Four World War One warships sunk in Scapa Flow in Orkney in 1919 have been sold on eBay for a combined total of £85,000 – a tenth of their asking price.
The Markgraf, Karlsruhe, Konig and Kronprinz Wilhelm are scheduled monuments, which recreational divers are not supposed to enter.
The asking price was over £800,000.
The three battleships sold for £25,500 each to a Middle Eastern company. The cruiser, Karlsruhe, sold for £8,500 to a private bidder in England.
The vessels, which were part of the German High Seas fleet, were deliberately scuttled 100 years ago.
They cannot be removed from the seabed.
When the listing first appeared on online auction site eBay, some assumed the advert was a hoax.

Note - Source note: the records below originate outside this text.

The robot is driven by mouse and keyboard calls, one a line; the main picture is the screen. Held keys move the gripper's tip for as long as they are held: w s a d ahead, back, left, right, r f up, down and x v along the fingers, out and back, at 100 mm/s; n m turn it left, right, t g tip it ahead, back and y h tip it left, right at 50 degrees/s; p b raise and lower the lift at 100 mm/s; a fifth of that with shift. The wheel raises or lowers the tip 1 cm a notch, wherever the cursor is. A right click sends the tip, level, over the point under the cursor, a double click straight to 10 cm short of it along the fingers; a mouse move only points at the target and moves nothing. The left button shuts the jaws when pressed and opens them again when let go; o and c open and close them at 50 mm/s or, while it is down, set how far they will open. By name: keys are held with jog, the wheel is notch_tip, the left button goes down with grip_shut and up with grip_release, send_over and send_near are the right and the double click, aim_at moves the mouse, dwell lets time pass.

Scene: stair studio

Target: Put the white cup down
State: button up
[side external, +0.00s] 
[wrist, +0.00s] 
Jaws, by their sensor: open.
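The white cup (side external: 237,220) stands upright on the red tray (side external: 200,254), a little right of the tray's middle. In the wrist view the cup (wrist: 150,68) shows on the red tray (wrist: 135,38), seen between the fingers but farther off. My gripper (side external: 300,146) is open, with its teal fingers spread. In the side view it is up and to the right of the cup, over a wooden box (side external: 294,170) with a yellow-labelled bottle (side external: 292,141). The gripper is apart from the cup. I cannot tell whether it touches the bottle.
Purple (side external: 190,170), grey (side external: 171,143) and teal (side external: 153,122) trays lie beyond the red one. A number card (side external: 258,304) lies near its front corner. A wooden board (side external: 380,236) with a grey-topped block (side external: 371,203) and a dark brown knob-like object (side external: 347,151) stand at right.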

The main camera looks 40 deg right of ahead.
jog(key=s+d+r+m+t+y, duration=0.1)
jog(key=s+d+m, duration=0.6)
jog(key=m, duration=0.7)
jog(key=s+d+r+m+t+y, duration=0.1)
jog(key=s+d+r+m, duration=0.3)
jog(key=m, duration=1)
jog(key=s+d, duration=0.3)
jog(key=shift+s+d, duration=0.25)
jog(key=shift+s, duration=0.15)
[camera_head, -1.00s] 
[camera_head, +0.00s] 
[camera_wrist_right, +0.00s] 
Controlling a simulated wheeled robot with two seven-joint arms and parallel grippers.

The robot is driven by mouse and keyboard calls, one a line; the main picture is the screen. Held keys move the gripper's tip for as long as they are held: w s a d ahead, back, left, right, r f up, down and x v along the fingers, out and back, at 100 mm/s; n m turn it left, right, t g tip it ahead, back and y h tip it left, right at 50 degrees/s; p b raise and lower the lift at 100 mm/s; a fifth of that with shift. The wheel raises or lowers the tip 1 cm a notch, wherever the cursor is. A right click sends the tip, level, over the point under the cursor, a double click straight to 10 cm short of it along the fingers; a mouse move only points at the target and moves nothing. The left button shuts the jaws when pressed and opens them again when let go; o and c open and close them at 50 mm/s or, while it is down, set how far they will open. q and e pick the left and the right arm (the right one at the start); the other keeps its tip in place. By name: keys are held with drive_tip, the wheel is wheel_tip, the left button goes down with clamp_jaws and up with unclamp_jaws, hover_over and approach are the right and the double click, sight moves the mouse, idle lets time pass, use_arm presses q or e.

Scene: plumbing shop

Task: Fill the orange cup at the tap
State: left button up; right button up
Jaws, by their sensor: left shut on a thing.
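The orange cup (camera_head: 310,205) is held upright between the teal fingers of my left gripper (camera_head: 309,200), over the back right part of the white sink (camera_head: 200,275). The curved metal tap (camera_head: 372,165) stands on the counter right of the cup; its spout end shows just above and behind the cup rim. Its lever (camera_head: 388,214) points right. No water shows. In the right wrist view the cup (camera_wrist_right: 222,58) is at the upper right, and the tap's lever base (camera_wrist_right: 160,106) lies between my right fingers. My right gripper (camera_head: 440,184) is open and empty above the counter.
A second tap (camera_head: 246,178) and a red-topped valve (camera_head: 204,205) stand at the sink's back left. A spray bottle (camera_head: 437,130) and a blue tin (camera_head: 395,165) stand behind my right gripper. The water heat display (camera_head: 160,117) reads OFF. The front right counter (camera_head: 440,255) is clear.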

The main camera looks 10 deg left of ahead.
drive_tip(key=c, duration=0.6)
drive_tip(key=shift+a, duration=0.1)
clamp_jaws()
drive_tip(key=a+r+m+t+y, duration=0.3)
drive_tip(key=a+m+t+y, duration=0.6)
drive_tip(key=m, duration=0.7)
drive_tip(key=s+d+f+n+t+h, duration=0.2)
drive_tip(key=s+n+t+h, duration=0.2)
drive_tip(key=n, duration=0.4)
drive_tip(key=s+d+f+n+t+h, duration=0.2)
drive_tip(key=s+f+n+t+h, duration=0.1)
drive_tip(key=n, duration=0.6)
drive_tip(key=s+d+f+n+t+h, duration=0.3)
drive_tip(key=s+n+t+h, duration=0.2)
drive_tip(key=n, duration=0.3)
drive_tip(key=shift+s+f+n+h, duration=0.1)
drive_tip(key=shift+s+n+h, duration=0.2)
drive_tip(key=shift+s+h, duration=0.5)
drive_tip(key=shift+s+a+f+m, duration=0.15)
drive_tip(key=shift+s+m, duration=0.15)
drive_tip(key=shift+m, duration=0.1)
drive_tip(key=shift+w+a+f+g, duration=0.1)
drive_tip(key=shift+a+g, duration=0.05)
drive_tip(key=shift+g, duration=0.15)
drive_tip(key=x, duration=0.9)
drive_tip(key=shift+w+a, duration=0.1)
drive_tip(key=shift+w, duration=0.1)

But the seller explained that they had been bought from a defunct salvage company.
Drew Crawford, mediating agent for owner of the wrecks – retired Tayside diving contractor Tommy Clark – said they were not certain as to the long-term intentions of the new owners, and the sale would depend on terms and conditions being met.
He said: “We’re finalising details of the sale with them.
“We hope to know more, ultimately, later this week.
“It’s not very often ships or shipwrecks like this come up for sale, especially with the history these vessels have.
“It’s a very rare occurrence and not something you see often at all.”
The vessels are part of the German High Seas Fleet, which was famously scuttled at Scapa Flow while interned there as the Treaty of Versailles was being finalised.
The scuttling was carried out on 21 June 1919 on the orders of Admiral Ludwig von Reuter to prevent allied forces seizing the ships after Germany’s defeat in the conflict.
Intervening British guard boats were able to beach a number of the ships, but 52 of the 74 interned vessels sank.
Many of the wrecks were salvaged over the next two decades and towed away for scrapping.
The seven that remain today – three battleships that took part in operations such as the Battle of Jutland, three light cruisers and a fast mine-layer – have become popular diving sites.
Prospective buyers had the chance to snap up some of the historical vessels, which are protected as official scheduled monuments.
It was the first time the ships have been put on the market for nearly 40 years.
Mr Clark bought them from a salvage firm for an undisclosed sum in 1981.